I am sure no one called that gathering a “community.” But that is exactly what it was. It was not a religious community, although I am sure most of the guys went to church somewhere in the little town. It was not political, although politics surely were central to the discussion. It was a “community community,” if that makes any sense. Sports, local news, farm economy and local business news were the fabric of the community.
I have been part of communities most of my adult life. It is fair to say they are important to me. It seems I need them, although I suppose I could survive without one. But I do know life would be immensely poorer. Communities feed my soul. They help my life have meaning and purpose. They are life giving.
I am fascinated with how communities form and develop.
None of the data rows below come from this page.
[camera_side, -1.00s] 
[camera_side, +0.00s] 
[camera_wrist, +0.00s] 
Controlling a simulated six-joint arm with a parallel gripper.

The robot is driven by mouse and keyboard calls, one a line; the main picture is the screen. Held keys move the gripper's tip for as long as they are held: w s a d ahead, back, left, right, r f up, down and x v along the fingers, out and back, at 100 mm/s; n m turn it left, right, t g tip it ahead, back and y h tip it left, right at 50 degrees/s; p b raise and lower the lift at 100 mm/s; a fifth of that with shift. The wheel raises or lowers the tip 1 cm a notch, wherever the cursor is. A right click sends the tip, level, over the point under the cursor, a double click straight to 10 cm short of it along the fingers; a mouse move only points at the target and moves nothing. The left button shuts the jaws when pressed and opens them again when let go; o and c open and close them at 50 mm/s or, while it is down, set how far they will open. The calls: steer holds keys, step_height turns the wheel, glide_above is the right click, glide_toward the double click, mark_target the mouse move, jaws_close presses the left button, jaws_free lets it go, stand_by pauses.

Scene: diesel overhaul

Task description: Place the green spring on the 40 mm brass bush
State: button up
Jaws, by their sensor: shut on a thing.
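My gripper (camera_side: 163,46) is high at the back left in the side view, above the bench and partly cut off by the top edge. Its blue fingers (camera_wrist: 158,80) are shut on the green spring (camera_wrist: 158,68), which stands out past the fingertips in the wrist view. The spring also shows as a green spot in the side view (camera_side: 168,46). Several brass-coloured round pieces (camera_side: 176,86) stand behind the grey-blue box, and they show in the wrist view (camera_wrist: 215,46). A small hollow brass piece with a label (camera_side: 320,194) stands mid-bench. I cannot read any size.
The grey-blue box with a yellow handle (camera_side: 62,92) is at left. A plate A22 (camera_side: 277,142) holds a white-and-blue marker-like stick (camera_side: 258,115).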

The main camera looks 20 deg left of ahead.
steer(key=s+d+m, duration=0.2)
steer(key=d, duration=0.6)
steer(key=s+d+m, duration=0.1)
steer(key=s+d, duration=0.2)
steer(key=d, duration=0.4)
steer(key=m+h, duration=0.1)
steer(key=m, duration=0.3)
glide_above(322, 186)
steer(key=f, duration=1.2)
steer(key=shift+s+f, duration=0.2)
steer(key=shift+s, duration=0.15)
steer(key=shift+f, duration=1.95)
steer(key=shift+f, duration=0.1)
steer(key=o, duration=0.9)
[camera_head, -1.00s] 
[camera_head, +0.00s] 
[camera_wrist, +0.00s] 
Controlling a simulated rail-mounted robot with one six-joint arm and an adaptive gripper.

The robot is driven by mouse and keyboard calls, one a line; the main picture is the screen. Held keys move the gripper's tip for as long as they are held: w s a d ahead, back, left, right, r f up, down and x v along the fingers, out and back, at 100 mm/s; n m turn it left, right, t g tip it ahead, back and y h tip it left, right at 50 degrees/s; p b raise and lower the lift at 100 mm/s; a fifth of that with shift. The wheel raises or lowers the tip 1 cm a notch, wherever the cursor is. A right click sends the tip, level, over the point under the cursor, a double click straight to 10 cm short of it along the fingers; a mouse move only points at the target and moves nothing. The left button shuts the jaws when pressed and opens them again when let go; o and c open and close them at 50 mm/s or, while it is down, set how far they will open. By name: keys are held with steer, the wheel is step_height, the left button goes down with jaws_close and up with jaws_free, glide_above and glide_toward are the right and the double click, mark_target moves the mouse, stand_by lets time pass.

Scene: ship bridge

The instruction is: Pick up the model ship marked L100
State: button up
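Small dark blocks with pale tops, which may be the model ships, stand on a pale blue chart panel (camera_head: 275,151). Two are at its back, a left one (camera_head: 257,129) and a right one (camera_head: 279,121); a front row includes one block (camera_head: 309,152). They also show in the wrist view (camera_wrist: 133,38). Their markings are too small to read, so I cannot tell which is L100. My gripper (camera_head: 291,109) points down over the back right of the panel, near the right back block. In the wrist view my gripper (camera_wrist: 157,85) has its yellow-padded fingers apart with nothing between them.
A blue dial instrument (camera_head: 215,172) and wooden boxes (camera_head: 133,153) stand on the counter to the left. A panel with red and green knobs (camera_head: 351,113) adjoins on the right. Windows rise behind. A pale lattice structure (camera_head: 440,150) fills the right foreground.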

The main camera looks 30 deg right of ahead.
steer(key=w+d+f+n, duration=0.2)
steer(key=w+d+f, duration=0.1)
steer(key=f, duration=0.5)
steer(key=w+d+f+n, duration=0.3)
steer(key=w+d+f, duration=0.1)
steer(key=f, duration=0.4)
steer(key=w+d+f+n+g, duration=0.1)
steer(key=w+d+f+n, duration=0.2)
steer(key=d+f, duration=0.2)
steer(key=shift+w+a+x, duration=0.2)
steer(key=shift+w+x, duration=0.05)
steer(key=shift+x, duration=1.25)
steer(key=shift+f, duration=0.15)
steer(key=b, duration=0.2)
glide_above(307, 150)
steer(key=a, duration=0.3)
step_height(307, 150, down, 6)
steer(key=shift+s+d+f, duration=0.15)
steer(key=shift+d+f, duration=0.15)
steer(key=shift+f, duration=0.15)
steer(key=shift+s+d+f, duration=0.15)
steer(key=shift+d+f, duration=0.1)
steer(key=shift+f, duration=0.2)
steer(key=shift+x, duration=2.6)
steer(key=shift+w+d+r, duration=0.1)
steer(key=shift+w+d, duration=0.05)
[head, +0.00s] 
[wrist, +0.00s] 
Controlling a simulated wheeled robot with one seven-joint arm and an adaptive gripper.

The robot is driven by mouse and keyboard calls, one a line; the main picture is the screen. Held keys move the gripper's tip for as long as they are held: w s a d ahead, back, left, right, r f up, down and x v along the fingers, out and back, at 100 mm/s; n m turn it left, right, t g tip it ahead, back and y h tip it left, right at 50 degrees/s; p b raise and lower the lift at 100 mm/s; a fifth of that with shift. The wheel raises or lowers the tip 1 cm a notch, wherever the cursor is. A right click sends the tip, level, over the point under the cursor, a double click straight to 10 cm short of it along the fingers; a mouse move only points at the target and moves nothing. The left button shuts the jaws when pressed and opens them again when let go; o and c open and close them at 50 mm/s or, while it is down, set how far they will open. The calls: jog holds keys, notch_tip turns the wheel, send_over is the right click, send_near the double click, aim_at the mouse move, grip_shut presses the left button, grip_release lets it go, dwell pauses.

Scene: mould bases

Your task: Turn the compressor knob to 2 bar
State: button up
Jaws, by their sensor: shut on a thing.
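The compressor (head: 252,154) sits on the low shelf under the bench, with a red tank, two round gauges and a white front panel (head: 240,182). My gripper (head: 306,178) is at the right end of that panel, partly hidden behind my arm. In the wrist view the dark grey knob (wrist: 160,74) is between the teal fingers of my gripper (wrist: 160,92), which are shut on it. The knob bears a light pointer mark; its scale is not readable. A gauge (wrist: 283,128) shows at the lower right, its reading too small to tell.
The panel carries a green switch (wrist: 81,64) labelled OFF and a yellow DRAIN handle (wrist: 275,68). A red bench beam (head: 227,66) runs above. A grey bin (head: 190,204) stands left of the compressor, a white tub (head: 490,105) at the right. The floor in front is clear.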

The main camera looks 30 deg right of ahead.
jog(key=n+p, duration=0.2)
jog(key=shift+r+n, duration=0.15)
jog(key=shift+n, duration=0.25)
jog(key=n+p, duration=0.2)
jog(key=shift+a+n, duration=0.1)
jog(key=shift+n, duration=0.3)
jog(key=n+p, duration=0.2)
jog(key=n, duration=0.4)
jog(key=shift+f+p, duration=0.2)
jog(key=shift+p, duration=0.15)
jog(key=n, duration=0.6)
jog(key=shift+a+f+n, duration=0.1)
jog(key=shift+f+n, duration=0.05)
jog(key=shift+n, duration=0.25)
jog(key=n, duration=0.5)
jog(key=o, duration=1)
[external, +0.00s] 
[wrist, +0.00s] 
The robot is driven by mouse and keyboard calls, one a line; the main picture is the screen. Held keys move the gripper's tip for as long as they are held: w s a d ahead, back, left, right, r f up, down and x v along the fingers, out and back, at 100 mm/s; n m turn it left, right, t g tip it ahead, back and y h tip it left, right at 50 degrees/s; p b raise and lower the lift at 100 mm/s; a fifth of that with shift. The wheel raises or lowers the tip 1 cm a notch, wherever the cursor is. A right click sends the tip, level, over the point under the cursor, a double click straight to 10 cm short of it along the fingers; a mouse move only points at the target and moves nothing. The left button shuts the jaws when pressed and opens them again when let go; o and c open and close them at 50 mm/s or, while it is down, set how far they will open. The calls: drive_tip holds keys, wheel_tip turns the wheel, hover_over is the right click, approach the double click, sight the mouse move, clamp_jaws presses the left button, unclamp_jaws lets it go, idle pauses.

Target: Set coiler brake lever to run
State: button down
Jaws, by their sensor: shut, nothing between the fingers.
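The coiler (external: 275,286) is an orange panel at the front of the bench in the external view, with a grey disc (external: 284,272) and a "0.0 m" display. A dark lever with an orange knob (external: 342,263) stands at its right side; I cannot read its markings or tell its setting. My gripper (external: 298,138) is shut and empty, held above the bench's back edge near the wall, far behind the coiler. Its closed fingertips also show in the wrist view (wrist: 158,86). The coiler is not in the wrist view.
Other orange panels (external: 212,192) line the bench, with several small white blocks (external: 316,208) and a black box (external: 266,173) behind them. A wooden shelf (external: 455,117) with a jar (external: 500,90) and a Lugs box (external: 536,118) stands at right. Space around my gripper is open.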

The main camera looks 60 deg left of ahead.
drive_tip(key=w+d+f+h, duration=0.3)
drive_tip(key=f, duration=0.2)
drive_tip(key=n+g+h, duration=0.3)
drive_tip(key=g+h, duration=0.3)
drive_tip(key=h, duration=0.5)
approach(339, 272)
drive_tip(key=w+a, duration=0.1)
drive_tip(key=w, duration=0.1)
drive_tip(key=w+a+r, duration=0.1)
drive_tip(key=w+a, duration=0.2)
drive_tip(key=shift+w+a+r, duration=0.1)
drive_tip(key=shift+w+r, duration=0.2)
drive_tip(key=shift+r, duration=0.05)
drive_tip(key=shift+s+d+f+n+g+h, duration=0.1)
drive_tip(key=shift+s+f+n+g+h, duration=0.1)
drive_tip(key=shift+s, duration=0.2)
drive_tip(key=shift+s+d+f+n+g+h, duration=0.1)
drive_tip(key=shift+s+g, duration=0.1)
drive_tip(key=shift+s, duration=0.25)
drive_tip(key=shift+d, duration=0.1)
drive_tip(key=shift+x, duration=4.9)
Some communities have lasted for a long time. I think of communities like the Benedictine monks. They have been around since the sixth century. Of course, no monk has lived that long! But somehow monks join, live there and die. Yet the community endures and, often, prospers (in a spiritual sense, of course). This prompts me to ponder a little more deeply.
I just got the news a good friend of mine was moving and would, therefore, leave one of the communities of which I am a part at my college. The news is certainly not tragic. After all, she is moving on to a better job for her. It makes perfect sense why she would do this. I support the move and applaud the neat opportunity for her. There is not one ounce of me that thinks she should do anything other than leave me and the rest of the community.
However, that does not mean her leaving will not be a loss for us. Good for her and sorry for us. Then I realized, it is not “sorry for us.” Of course, we will miss her. A community will miss anyone who is integrally part of it. If you are not integrally part of a community and leave it, most folks won’t miss you. Good-bye and good riddance goes the saying! Good-bye and we’ll miss you is what we will call as our friend leaves.
All this prompts me to consider community losses. If someone who is important to a community leaves, I think there is a three-step process that enables us to understand what goes on. It covers any kind of loss. The loss could be like the one of my friend. She is alive and well and moving on to a more appropriate place for her right now. Another form of significant loss is death. When someone important in the community dies, it is a key community loss.
The first step in the process of coping with the loss is some sadness and grief. In the first blush of the loss, we realize the role the person played in our community. This realization makes it clear to us that a real piece of the “communal us” has gone out the door and we will never be exactly the same gang. Again, if we care about the person and who she or he has been in our midst, it is natural to feel sad and some grief.
The second phase of the process of dealing with community loss is beginning to cope with the “hole” in the community. The place and the role of the person the community lost are starkly evident. Coping usually takes the form of statements that say in effect, “We miss her.” Or we hear memories like, “Remember when she…” Coping with loss is natural and healthy. We wished her well when she left. And now, we are wishing ourselves well as we go forward in our community.
The third phase of the process of community losses entails filling the hole of loss with the love of a whole community. Ultimately and finally, a healthy community begins to fill in the hole of loss with the overflowing love of everyone who is left in the community. It is more like a healing process than it is a miracle. Our sadness turns to good memories. Our grief heals into acceptance.
It is a good reminder that all communities are mortal. Communities are mortal because everyone within a community is mortal. Perhaps that is one reason why communities are so precious. They are crucibles for loving, living and, finally, losing. They are a wonderful alternative to going it alone. They are healthy antidotes to cynical solitariness. Real community is always a grace.